[Robot control records]
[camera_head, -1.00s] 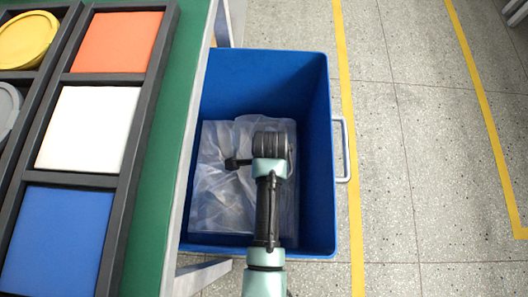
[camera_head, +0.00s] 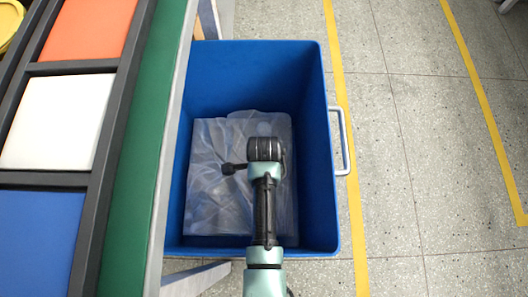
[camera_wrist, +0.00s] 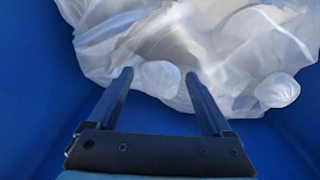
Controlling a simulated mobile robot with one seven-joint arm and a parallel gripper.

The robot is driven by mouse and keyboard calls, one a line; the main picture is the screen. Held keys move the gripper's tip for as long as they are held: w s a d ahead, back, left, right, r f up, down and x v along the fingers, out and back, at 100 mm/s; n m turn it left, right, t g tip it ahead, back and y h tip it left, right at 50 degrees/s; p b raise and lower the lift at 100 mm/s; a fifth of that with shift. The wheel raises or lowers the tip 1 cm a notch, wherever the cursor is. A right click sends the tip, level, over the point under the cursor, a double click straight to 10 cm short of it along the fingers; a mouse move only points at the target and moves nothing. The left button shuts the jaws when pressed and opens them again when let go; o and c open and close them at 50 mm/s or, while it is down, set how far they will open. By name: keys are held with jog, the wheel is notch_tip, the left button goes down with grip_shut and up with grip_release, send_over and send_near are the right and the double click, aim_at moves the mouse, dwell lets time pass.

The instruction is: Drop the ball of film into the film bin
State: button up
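The film bin (camera_head: 325,190) is a deep blue open box with a white handle on its right side, in the head view. Clear crumpled film (camera_head: 215,200) lies in it. My arm reaches over the bin, and its wrist hides my gripper in the head view. In the wrist view my gripper (camera_wrist: 160,76) points down into the bin with its two fingers apart. A small round ball of film (camera_wrist: 158,79) shows between the fingertips, with gaps on both sides. Its height against the fingertips I cannot tell. A second round clump of film (camera_wrist: 277,90) lies to the right.
A green-edged bench (camera_head: 145,150) stands left of the bin. It carries a black rack with orange, white (camera_head: 58,122) and blue squares. Yellow floor lines (camera_head: 345,120) run right of the bin, where the speckled floor is clear.

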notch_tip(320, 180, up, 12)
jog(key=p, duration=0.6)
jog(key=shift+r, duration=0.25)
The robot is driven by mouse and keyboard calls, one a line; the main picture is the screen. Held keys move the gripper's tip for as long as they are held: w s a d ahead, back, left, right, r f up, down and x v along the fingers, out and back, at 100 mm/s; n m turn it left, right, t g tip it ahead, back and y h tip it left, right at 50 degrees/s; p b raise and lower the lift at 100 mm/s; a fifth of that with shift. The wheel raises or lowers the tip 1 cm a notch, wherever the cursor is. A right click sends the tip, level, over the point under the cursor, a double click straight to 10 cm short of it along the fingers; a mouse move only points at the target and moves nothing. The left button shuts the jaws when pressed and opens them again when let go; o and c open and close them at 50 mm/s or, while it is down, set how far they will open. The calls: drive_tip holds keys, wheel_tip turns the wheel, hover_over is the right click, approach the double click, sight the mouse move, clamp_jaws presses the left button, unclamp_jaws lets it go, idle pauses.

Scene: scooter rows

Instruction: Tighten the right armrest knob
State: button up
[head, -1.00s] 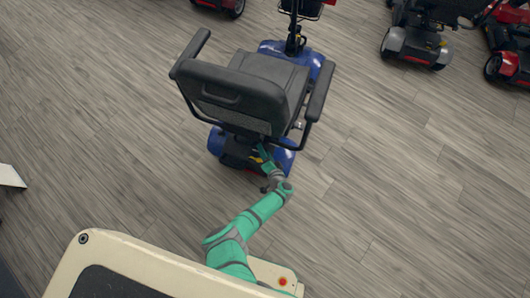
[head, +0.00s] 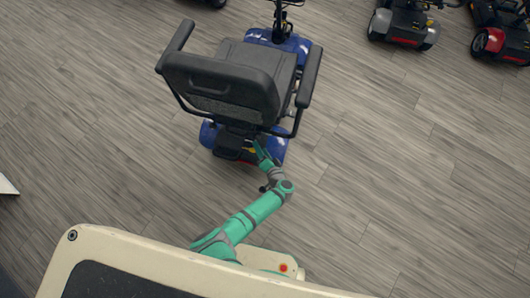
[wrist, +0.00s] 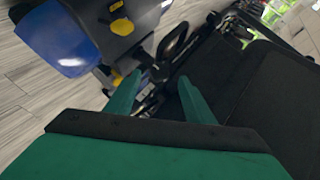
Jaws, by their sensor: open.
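The blue scooter (head: 277,47) has a black seat (head: 222,86) with its back toward me. The right armrest (head: 310,77) is on the right side of the seat, with a black support tube curving down behind it. I cannot pick out the armrest knob in either view. My gripper (head: 262,150) is low behind the seat, at its lower right rear. In the wrist view my gripper (wrist: 158,95) is open, with its green fingers apart and nothing clearly between them. Dark frame parts and a black loop (wrist: 173,40) lie beyond the fingertips. The dark seat fills the right side there.
The blue rear body (wrist: 62,45) with a yellow part (wrist: 122,27) is at upper left in the wrist view. Other scooters (head: 403,22) stand at the top right of the head view. The wood floor (head: 400,160) to the right is clear.

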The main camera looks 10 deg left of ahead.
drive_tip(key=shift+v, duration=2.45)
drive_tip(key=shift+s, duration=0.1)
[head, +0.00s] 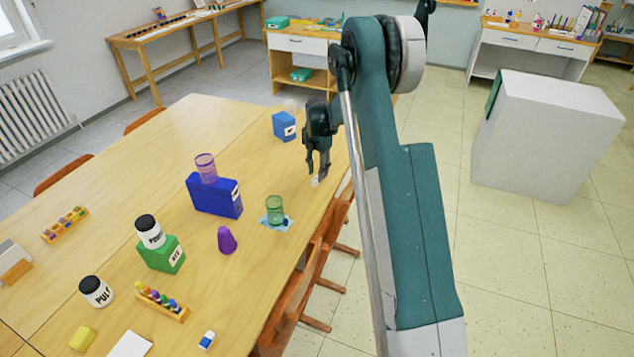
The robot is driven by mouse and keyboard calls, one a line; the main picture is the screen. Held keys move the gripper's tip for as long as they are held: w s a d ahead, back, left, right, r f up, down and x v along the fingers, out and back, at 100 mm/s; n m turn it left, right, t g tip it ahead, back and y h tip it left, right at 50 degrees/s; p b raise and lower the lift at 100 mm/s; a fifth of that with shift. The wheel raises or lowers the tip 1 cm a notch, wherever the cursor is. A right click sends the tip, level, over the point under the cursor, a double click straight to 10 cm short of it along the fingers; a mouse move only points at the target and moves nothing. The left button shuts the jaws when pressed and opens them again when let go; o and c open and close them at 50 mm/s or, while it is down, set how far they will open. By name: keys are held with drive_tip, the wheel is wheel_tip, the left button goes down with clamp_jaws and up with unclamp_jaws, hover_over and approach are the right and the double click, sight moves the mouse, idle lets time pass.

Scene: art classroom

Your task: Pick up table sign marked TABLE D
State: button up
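No lettering reading TABLE D is legible in the head view. A white card in a wooden base (16,272) stands at the left edge of the picture and is partly cut off. It has the look of a table sign, but I cannot read any marking on it. My gripper (318,178) points down over the right edge of the wooden table, far to the right of that card. A small pale spot shows at its fingertips; I cannot tell whether it is part of the fingers or a thing. Finger opening is unclear.
The wooden table (150,120) holds a blue box (215,196) with a purple jar, a green box (161,254) with a jar, a green glass (275,208), a purple cone (227,240) and a small blue box (284,126). Chairs (300,285) line its right side.

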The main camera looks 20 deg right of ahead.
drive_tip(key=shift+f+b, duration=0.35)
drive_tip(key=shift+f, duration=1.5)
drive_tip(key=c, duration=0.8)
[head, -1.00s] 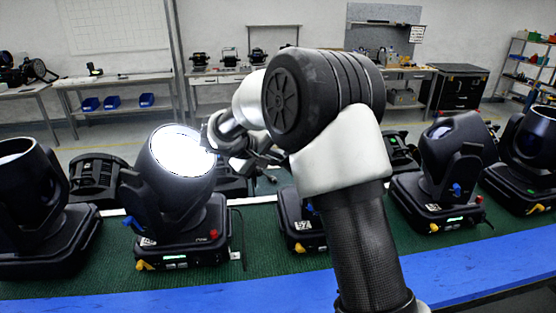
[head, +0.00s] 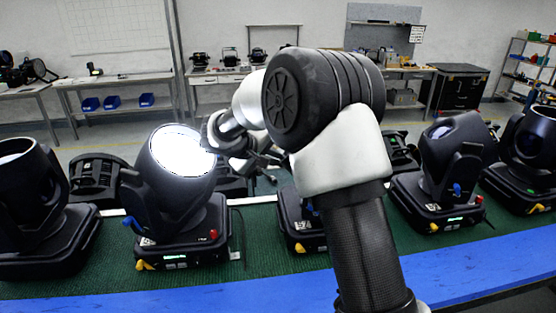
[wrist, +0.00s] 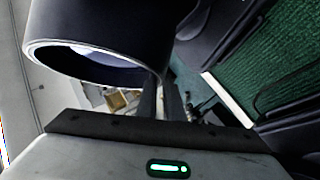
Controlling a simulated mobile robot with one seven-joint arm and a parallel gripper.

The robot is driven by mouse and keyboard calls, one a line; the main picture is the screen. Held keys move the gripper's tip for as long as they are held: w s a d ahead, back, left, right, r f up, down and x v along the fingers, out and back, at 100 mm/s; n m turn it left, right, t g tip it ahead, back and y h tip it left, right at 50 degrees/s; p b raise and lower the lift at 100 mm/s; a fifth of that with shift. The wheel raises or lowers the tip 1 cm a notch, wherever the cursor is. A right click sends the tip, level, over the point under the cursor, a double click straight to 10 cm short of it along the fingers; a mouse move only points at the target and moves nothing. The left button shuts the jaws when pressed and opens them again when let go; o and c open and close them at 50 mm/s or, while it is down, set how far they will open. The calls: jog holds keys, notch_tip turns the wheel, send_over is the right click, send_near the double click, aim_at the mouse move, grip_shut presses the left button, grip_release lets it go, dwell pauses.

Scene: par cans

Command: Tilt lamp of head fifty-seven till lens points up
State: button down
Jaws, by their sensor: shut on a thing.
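A black moving-head light (head: 176,205) stands on the green mat at left of centre. Its lamp head is tilted, with the bright lit lens (head: 183,150) facing up and towards the head camera. My gripper (head: 213,136) is at the right rim of this lamp head, partly covered by my own arm. In the wrist view the lamp's round barrel (wrist: 105,25) and rim fill the upper left, and my gripper (wrist: 160,100) is shut on the lamp head beside it. The grip point itself is mostly hidden. The number label on the base is too small to read.
Similar lights stand close by: one at far left (head: 35,215), one mostly behind my arm (head: 303,232), and two at right (head: 455,165) (head: 528,150). A blue strip (head: 200,302) runs along the front edge. Benches (head: 120,85) stand behind.

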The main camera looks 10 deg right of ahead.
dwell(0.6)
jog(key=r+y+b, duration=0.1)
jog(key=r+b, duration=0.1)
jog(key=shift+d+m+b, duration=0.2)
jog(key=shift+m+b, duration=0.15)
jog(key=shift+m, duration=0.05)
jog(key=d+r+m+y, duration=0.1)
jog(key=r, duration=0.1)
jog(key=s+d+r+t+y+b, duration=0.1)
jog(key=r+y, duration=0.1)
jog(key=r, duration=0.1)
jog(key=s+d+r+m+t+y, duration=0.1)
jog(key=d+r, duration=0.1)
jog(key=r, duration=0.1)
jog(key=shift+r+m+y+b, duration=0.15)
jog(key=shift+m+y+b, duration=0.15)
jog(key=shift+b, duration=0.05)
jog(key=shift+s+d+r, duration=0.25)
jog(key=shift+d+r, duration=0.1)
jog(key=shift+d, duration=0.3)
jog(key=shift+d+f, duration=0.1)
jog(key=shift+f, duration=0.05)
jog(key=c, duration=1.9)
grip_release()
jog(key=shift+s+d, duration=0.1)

**Short exercise:**
Skip all pictures and retype only the stretch from the line that holds "[camera_wrist, +0.00s]" through the line that holds "The instruction is: Drop", exactly as written.

**Exercise result:**
[camera_wrist, +0.00s] 
Controlling a simulated mobile robot with one seven-joint arm and a parallel gripper.

The robot is driven by mouse and keyboard calls, one a line; the main picture is the screen. Held keys move the gripper's tip for as long as they are held: w s a d ahead, back, left, right, r f up, down and x v along the fingers, out and back, at 100 mm/s; n m turn it left, right, t g tip it ahead, back and y h tip it left, right at 50 degrees/s; p b raise and lower the lift at 100 mm/s; a fifth of that with shift. The wheel raises or lowers the tip 1 cm a notch, wherever the cursor is. A right click sends the tip, level, over the point under the cursor, a double click straight to 10 cm short of it along the fingers; a mouse move only points at the target and moves nothing. The left button shuts the jaws when pressed and opens them again when let go; o and c open and close them at 50 mm/s or, while it is down, set how far they will open. By name: keys are held with jog, the wheel is notch_tip, the left button goes down with grip_shut and up with grip_release, send_over and send_near are the right and the double click, aim_at moves the mouse, dwell lets time pass.

The instruction is: Drop the ball of film into the film bin

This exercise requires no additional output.